Once we signed up with Your Best Address, they sent us a packet of forms that we had to sign and get notarized (if you’re not registering vehicles there’s only one form you need to have notarized).
So, we headed down to the friendly neighborhood UPS store in Bend! Most UPS stores have a notary, and since there are stores everywhere we’ve used them to notarize things a few times on the road. Getting documents notarized at a UPS store typically costs about $5-$10 per stamp, depending on the location.
After our documents were all squared away, we popped over to the Post Office and sent them Priority Mail to Your Best Address.
Step 3: Drive to South Dakota!
Once our paperwork was off in the mail, we hopped in the van and started driving east. The first night we stayed at a pretty sweet BLM campground about two hours east of Bend. Then we drove clear across Idaho, spending the next two nights at Flying J’s on either side of Wyoming.
After three days of nonstop travel, we finally entered South Dakota. As we drove east across the plains, the looming silhouettes of the Black Hills appeared in the distance. We soon found ourselves driving through a haunting forest in the midst of painting itself for fall, with mountains towering all around us.
It was one of the most beautiful drives that we’ve yet taken. And – bonus – there’s an awesome dog park on the far eastern edge of the Black Hills, right when you cross into Rapid City. “Maybe we actually will settle in South Dakota some day,” we thought.
Step 3: Camp at a campground for one night!
To establish domicile in South Dakota you need to stay at least one night in a campground, RV park, hotel or motel (not a state park since they don’t provide receipts). So we booked a night at the KOA in Rapid City!
Everyone was super friendly, and luckily for us they were used to people staying with them to become SD residents. We told them our story, snapped a group photo, and made sure to get a receipt with both of our names and our mail forwarding address.
Important: When you do your campground stay, make sure the receipt has your name(s) and your mail forwarding address listed on it.
Step 4: Head to the DMV!
The next morning we gathered all of our paperwork and headed to the DMV. Boy, was it nerve-wracking! Even though what we were doing is perfectly legal, we had butterflies in our stomachs, like we were pulling a fast one on the system.
The nerves ended up being entirely unnecessary, though. When it was our turn, we told them with shaky voices about our scenario and explained what we were trying to do, worried it wouldn’t make any sense to them. But they were immediately like, “Alright, you guys live in an RV or something?” Almost like they were asking us something as nonchalant as clarifying our names.

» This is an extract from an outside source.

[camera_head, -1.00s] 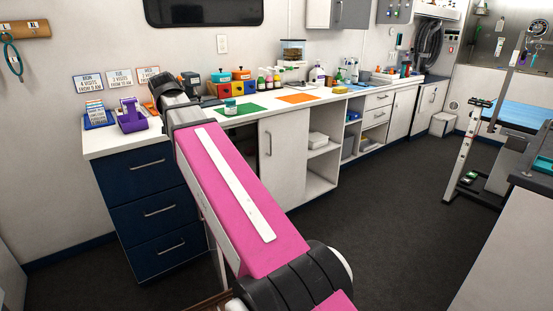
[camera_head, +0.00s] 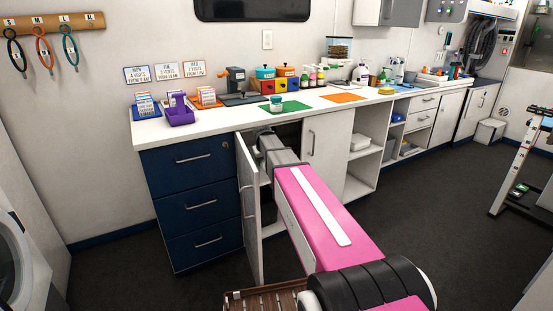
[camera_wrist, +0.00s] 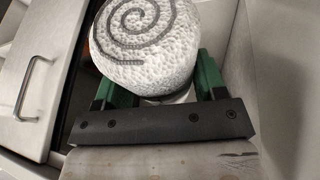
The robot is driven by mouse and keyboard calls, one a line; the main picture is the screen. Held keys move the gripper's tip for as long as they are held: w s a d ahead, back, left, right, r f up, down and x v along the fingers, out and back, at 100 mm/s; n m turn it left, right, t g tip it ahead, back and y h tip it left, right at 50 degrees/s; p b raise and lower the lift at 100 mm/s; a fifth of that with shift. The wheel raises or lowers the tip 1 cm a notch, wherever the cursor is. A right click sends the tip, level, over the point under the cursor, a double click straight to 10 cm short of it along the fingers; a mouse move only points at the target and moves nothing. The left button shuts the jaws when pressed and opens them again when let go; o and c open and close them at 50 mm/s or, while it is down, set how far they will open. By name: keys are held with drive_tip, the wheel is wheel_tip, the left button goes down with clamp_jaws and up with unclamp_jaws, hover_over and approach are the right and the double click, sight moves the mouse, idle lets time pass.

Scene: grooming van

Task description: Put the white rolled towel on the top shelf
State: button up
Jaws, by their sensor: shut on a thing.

“Why, yes! Well it’s a van, but yes, we are nomads”.
“Okay, great. We’ll need your license application, proof of mail forwarding, campground receipt, and two forms of identification. Oh, and you’ll need to sign this affidavit.”
We gave them our documents, signed their forms, took an eye exam, snapped a photo, surrendered our Missouri IDs, and we had our South Dakota driver’s licenses in hand! The whole process took about 15 minutes, and was way easier than any other driver licenses we’ve ever gotten.
Step 5: Drive back to Oregon!
Now that we had our South Dakota driver’s licenses, we turned right around and started back towards Oregon. This time we took the southern route through the Black Hills, and we took a brief stop to check out Six Grandfathers Mountain. Then it was on to a Flying J in Casper, WY for the night, followed by two more Flying J’s in Utah, then the same BLM campground we stayed at on the way east. We had made it back to Oregon just in time!
Step 6: Get our new license plates!
Your Best Address (and most mail forwarders) can register your vehicles for you, and the great thing is that you don’t have to be in the state! We waited a couple of months before switching our vehicle registration, but we recently got our brand new South Dakota plates!
Step 7: Switch our auto insurance!
One big benefit of “moving” to South Dakota is that they have lower auto insurance rates than many other states. Switching our car insurance was a simple matter of logging onto their website and updating our address to our new one in South Dakota. Doing this slashed our premium by over 20%!
Most auto insurance requires you to have a “garageable” address, which a mail forwarding service decidedly is not. There are insurance agents you can speak with in South Dakota that are fully versed on the mail forwarding scene and can navigate you to good auto insurance options. It’s also worth noting that America’s Mailbox has their own campground, which means they technically qualify as a “garageable” address where you have the option to live and/or store your vehicle.
It’s also a bit of a question mark what insurance companies and financial institutions will do if they catch wind that you have only a mail forwarding address and not a physical residence. After the sudden shutdown of My Dakota Address (which we talk about above), some nomads found themselves dropped from their auto insurance policies because their address had been “outed” as a mail forwarding address. Financial Institutions are required under the Patriot Act to have physical addresses for all their customers – so it’s a good idea to have a friend or family member’s address to provide in addition to your mailing address.
Step 8: Register to vote!
Voter registration is handled at the county level in South Dakota. To register to vote, you need to physically appear at the County Auditor’s office in the same county where your legal address is located (you also need to provide a one-night campground receipt within said county).
Since our mail forwarding address (legal address) is located in Sioux Falls, we would have had to drive all the way to the eastern end of the state to register to vote in Minnehaha County. That wasn’t possible at the time, but we plan on heading up to Sioux Falls to get this done before any major elections come around.
If you prefer to do this all in one go, both Escapees and America’s Mailbox are located in Box Elder, SD, just outside of Rapid City. Your Best Address and Dakota Post are located in Sioux Falls.
We’re Now Officially Residents of South Dakota!
Becoming residents of South Dakota was a fairly painless process and in our opinion made a lot of sense for us. Again, we must emphasize that before making this type of decision for yourself to do your own research and make sure you understand all the implications of making such a change.
No matter what your domicile needs are, we highly recommend stopping through South Dakota on your travels. It’s a beautiful state filled with wonderful people, and it has some of the most incredible scenery that we’ve encountered in our travels.
We are now the proud holders of South Dakota driver’s licenses, and Gnomie is looking fresh with his new custom license plates!